▸ **Task instructions**
Without the pictures, set down the records below word for word.

Items from a dataset:
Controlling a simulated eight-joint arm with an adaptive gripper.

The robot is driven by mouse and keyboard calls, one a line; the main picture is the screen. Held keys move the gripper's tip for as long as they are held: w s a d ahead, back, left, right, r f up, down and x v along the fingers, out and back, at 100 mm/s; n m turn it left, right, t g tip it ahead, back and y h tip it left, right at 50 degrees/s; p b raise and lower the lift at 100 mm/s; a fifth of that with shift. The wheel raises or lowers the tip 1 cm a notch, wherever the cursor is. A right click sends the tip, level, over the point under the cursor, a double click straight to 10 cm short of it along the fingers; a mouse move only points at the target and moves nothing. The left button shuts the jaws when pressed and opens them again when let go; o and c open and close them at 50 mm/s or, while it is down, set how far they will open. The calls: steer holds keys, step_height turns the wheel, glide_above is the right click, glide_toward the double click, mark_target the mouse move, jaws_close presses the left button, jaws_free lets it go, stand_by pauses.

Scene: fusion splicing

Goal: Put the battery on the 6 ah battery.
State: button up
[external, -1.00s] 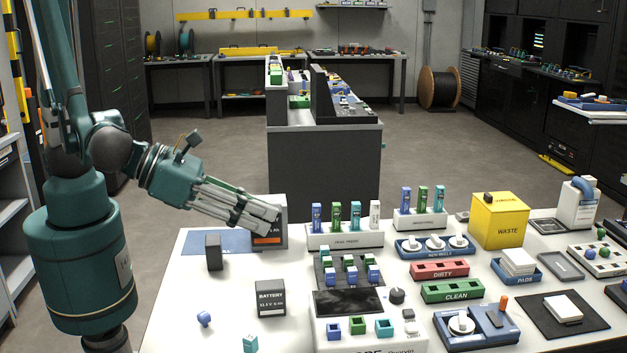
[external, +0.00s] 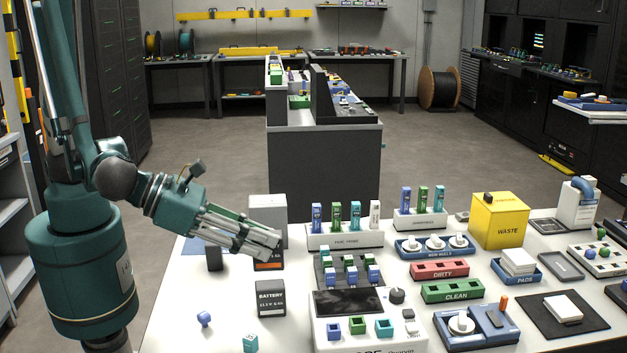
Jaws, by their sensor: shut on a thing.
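My gripper (external: 262,244) is shut on a dark battery with an orange band (external: 269,266), at the left part of the white table. The fingers hide its upper part. I cannot tell whether its bottom touches the table. A dark box labelled BATTERY (external: 271,300) stands upright just in front of it, nearer the camera. The small print giving its volts and Ah is hard to read, so I cannot confirm 6 Ah. The held battery appears behind this box and apart from it, not on top.
A grey box (external: 267,209) stands behind my gripper. A dark block (external: 214,259) stands left, partly under my fingers. The splicer (external: 350,302) and a tool rack (external: 345,240) stand to the right.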

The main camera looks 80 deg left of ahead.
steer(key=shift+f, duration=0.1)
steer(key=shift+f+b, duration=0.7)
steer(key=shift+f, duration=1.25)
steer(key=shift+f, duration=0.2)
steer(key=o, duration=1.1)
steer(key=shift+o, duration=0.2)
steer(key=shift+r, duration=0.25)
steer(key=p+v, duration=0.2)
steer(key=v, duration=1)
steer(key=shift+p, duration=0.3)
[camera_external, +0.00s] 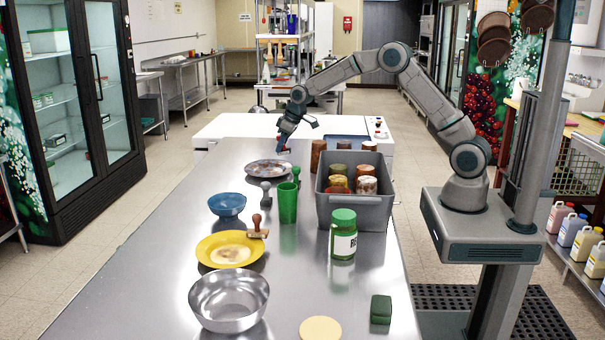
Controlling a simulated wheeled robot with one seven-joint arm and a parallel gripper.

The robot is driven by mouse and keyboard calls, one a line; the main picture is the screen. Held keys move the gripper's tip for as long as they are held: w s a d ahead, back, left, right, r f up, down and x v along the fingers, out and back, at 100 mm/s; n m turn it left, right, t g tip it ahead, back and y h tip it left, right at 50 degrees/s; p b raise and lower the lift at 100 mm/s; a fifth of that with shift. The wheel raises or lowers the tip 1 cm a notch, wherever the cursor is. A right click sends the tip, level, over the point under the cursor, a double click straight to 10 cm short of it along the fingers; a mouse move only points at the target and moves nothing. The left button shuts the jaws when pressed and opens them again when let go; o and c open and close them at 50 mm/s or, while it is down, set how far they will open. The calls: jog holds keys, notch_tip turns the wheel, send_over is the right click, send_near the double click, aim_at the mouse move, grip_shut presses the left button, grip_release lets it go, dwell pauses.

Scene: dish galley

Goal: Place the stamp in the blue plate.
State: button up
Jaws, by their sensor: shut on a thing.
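My gripper (282,142) is at the far end of the steel counter, pointing down above a stained bluish-grey plate (262,171). It is shut on a small red thing (281,149), mostly hidden by the fingers; I cannot tell its full shape. A gap to the plate seems to show below it. Other stamp-like things stand on the counter: a grey one (266,197) just in front of the plate, a green one (296,173) right of it, and a wooden-handled one (257,228) at the right rim of the yellow plate (206,251).
A blue bowl (227,205), a green cup (288,204) and a grey bin (357,213) of several cans stand nearer. A green-lidded jar (343,236), steel bowl (229,302), green block (381,310) and cream disc (320,329) are in front.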

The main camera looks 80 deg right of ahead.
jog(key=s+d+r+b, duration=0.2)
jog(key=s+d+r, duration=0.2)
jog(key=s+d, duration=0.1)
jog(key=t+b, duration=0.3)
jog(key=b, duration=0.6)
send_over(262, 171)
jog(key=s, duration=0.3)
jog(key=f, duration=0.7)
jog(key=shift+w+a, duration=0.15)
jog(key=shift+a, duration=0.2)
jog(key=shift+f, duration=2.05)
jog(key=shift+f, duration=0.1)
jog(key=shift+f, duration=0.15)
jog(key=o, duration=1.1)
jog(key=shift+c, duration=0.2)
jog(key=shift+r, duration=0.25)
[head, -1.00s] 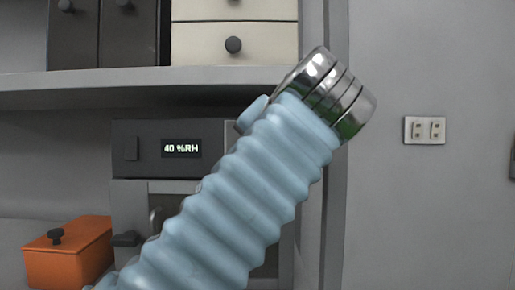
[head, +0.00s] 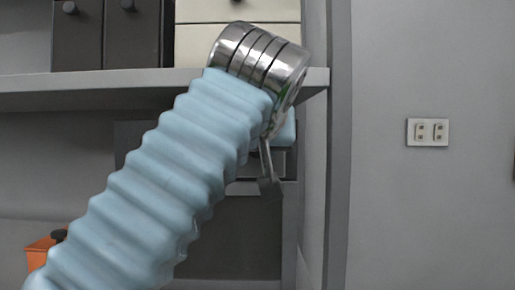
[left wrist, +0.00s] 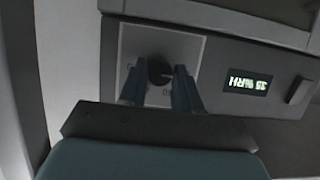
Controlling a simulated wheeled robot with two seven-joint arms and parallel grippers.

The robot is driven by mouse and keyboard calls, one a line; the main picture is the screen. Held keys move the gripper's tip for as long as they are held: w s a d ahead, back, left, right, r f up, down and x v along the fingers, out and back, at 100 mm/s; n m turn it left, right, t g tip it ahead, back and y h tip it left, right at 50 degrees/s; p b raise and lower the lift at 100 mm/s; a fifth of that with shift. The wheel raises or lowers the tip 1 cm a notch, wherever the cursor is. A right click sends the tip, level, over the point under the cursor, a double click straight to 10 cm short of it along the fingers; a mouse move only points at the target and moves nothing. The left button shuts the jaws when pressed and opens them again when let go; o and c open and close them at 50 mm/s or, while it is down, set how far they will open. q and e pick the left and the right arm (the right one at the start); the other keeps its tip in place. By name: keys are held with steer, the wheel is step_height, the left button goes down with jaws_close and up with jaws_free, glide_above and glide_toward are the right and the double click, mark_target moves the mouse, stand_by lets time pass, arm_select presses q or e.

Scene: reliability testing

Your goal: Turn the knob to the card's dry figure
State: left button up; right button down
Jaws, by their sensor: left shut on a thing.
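The dark round knob (left wrist: 159,70) sits on a pale square plate (left wrist: 190,45) with small marks in the left wrist view. My left gripper (left wrist: 158,78) has its two blue fingers on either side of the knob and is shut on it. A lit display (left wrist: 247,80) beside it appears upside down and reads 35 %RH. In the head view my blue arm covers the knob and the display; only parts of the dark cabinet (head: 130,138) show. I cannot make out a card in these frames. My right gripper is not in view.
A grey shelf (head: 60,95) runs above the cabinet, carrying dark drawers (head: 130,40) and a cream drawer unit (head: 195,45). An orange box (head: 40,250) is partly hidden at the lower left. A wall outlet (head: 427,132) is at the right.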

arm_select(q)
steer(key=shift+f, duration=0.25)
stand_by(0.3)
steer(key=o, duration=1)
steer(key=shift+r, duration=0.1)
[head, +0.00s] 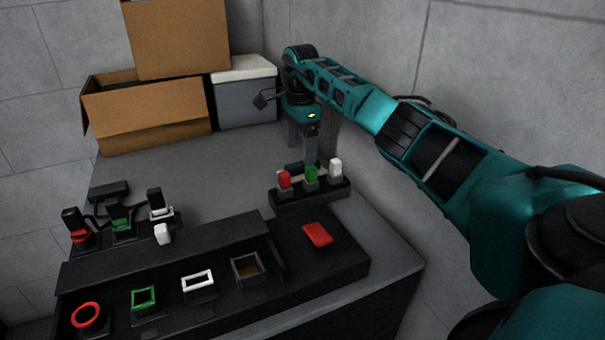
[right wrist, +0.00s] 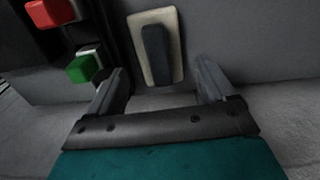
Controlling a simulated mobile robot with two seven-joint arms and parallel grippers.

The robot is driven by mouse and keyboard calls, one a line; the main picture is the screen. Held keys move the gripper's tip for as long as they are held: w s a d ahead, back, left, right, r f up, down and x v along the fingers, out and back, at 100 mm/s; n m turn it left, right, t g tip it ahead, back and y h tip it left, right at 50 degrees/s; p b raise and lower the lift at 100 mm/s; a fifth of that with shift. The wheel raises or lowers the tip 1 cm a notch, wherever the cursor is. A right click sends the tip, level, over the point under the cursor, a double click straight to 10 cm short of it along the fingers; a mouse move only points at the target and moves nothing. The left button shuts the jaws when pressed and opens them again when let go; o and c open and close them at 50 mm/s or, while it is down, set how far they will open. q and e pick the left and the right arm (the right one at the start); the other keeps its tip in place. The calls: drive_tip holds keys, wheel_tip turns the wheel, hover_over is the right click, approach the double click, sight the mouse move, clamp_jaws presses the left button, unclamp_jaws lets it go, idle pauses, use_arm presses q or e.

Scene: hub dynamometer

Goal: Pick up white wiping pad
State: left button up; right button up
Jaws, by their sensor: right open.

▸ **Full solution**
Controlling a simulated eight-joint arm with an adaptive gripper.

The robot is driven by mouse and keyboard calls, one a line; the main picture is the screen. Held keys move the gripper's tip for as long as they are held: w s a d ahead, back, left, right, r f up, down and x v along the fingers, out and back, at 100 mm/s; n m turn it left, right, t g tip it ahead, back and y h tip it left, right at 50 degrees/s; p b raise and lower the lift at 100 mm/s; a fifth of that with shift. The wheel raises or lowers the tip 1 cm a notch, wherever the cursor is. A right click sends the tip, level, over the point under the cursor, a double click straight to 10 cm short of it along the fingers; a mouse move only points at the target and moves nothing. The left button shuts the jaws when pressed and opens them again when let go; o and c open and close them at 50 mm/s or, while it is down, set how far they will open. The calls: steer holds keys, step_height turns the wheel, glide_above is the right click, glide_toward the double click, mark_target the mouse move, jaws_close presses the left button, jaws_free lets it go, stand_by pauses.

Scene: fusion splicing

Goal: Put the battery on the 6 ah battery.
State: button up
[external, -1.00s] 
[external, +0.00s] 
Jaws, by their sensor: shut on a thing.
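My gripper (external: 262,244) is shut on a dark battery with an orange band (external: 269,266), at the left part of the white table. The fingers hide its upper part. I cannot tell whether its bottom touches the table. A dark box labelled BATTERY (external: 271,300) stands upright just in front of it, nearer the camera. The small print giving its volts and Ah is hard to read, so I cannot confirm 6 Ah. The held battery appears behind this box and apart from it, not on top.
A grey box (external: 267,209) stands behind my gripper. A dark block (external: 214,259) stands left, partly under my fingers. The splicer (external: 350,302) and a tool rack (external: 345,240) stand to the right.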

The main camera looks 80 deg left of ahead.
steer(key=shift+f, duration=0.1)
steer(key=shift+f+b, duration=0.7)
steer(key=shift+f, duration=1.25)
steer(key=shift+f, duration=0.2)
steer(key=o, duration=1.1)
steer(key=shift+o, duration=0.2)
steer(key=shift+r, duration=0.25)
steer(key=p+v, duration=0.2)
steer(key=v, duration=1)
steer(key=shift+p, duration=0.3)
[camera_external, +0.00s] 
Controlling a simulated wheeled robot with one seven-joint arm and a parallel gripper.

The robot is driven by mouse and keyboard calls, one a line; the main picture is the screen. Held keys move the gripper's tip for as long as they are held: w s a d ahead, back, left, right, r f up, down and x v along the fingers, out and back, at 100 mm/s; n m turn it left, right, t g tip it ahead, back and y h tip it left, right at 50 degrees/s; p b raise and lower the lift at 100 mm/s; a fifth of that with shift. The wheel raises or lowers the tip 1 cm a notch, wherever the cursor is. A right click sends the tip, level, over the point under the cursor, a double click straight to 10 cm short of it along the fingers; a mouse move only points at the target and moves nothing. The left button shuts the jaws when pressed and opens them again when let go; o and c open and close them at 50 mm/s or, while it is down, set how far they will open. The calls: jog holds keys, notch_tip turns the wheel, send_over is the right click, send_near the double click, aim_at the mouse move, grip_shut presses the left button, grip_release lets it go, dwell pauses.

Scene: dish galley

Goal: Place the stamp in the blue plate.
State: button up
Jaws, by their sensor: shut on a thing.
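My gripper (282,142) is at the far end of the steel counter, pointing down above a stained bluish-grey plate (262,171). It is shut on a small red thing (281,149), mostly hidden by the fingers; I cannot tell its full shape. A gap to the plate seems to show below it. Other stamp-like things stand on the counter: a grey one (266,197) just in front of the plate, a green one (296,173) right of it, and a wooden-handled one (257,228) at the right rim of the yellow plate (206,251).
A blue bowl (227,205), a green cup (288,204) and a grey bin (357,213) of several cans stand nearer. A green-lidded jar (343,236), steel bowl (229,302), green block (381,310) and cream disc (320,329) are in front.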

The main camera looks 80 deg right of ahead.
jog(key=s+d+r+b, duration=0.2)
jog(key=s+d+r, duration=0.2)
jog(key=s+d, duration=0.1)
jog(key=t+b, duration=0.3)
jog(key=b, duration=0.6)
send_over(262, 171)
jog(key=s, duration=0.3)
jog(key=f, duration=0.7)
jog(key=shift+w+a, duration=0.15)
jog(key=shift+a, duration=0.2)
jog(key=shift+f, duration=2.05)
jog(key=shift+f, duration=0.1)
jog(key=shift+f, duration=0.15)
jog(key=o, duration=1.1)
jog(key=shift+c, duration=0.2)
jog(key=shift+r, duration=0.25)
[head, -1.00s] 
[head, +0.00s] 
[left wrist, +0.00s] 
Controlling a simulated wheeled robot with two seven-joint arms and parallel grippers.

The robot is driven by mouse and keyboard calls, one a line; the main picture is the screen. Held keys move the gripper's tip for as long as they are held: w s a d ahead, back, left, right, r f up, down and x v along the fingers, out and back, at 100 mm/s; n m turn it left, right, t g tip it ahead, back and y h tip it left, right at 50 degrees/s; p b raise and lower the lift at 100 mm/s; a fifth of that with shift. The wheel raises or lowers the tip 1 cm a notch, wherever the cursor is. A right click sends the tip, level, over the point under the cursor, a double click straight to 10 cm short of it along the fingers; a mouse move only points at the target and moves nothing. The left button shuts the jaws when pressed and opens them again when let go; o and c open and close them at 50 mm/s or, while it is down, set how far they will open. q and e pick the left and the right arm (the right one at the start); the other keeps its tip in place. By name: keys are held with steer, the wheel is step_height, the left button goes down with jaws_close and up with jaws_free, glide_above and glide_toward are the right and the double click, mark_target moves the mouse, stand_by lets time pass, arm_select presses q or e.

Scene: reliability testing

Your goal: Turn the knob to the card's dry figure
State: left button up; right button down
Jaws, by their sensor: left shut on a thing.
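The dark round knob (left wrist: 159,70) sits on a pale square plate (left wrist: 190,45) with small marks in the left wrist view. My left gripper (left wrist: 158,78) has its two blue fingers on either side of the knob and is shut on it. A lit display (left wrist: 247,80) beside it appears upside down and reads 35 %RH. In the head view my blue arm covers the knob and the display; only parts of the dark cabinet (head: 130,138) show. I cannot make out a card in these frames. My right gripper is not in view.
A grey shelf (head: 60,95) runs above the cabinet, carrying dark drawers (head: 130,40) and a cream drawer unit (head: 195,45). An orange box (head: 40,250) is partly hidden at the lower left. A wall outlet (head: 427,132) is at the right.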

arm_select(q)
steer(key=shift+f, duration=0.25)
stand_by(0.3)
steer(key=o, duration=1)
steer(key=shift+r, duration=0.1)
[head, +0.00s] 
[right wrist, +0.00s] 
Controlling a simulated mobile robot with two seven-joint arms and parallel grippers.

The robot is driven by mouse and keyboard calls, one a line; the main picture is the screen. Held keys move the gripper's tip for as long as they are held: w s a d ahead, back, left, right, r f up, down and x v along the fingers, out and back, at 100 mm/s; n m turn it left, right, t g tip it ahead, back and y h tip it left, right at 50 degrees/s; p b raise and lower the lift at 100 mm/s; a fifth of that with shift. The wheel raises or lowers the tip 1 cm a notch, wherever the cursor is. A right click sends the tip, level, over the point under the cursor, a double click straight to 10 cm short of it along the fingers; a mouse move only points at the target and moves nothing. The left button shuts the jaws when pressed and opens them again when let go; o and c open and close them at 50 mm/s or, while it is down, set how far they will open. q and e pick the left and the right arm (the right one at the start); the other keeps its tip in place. The calls: drive_tip holds keys, wheel_tip turns the wheel, hover_over is the right click, approach the double click, sight the mouse move, clamp_jaws presses the left button, unclamp_jaws lets it go, idle pauses, use_arm presses q or e.

Scene: hub dynamometer

Goal: Pick up white wiping pad
State: left button up; right button up
Jaws, by their sensor: right open.

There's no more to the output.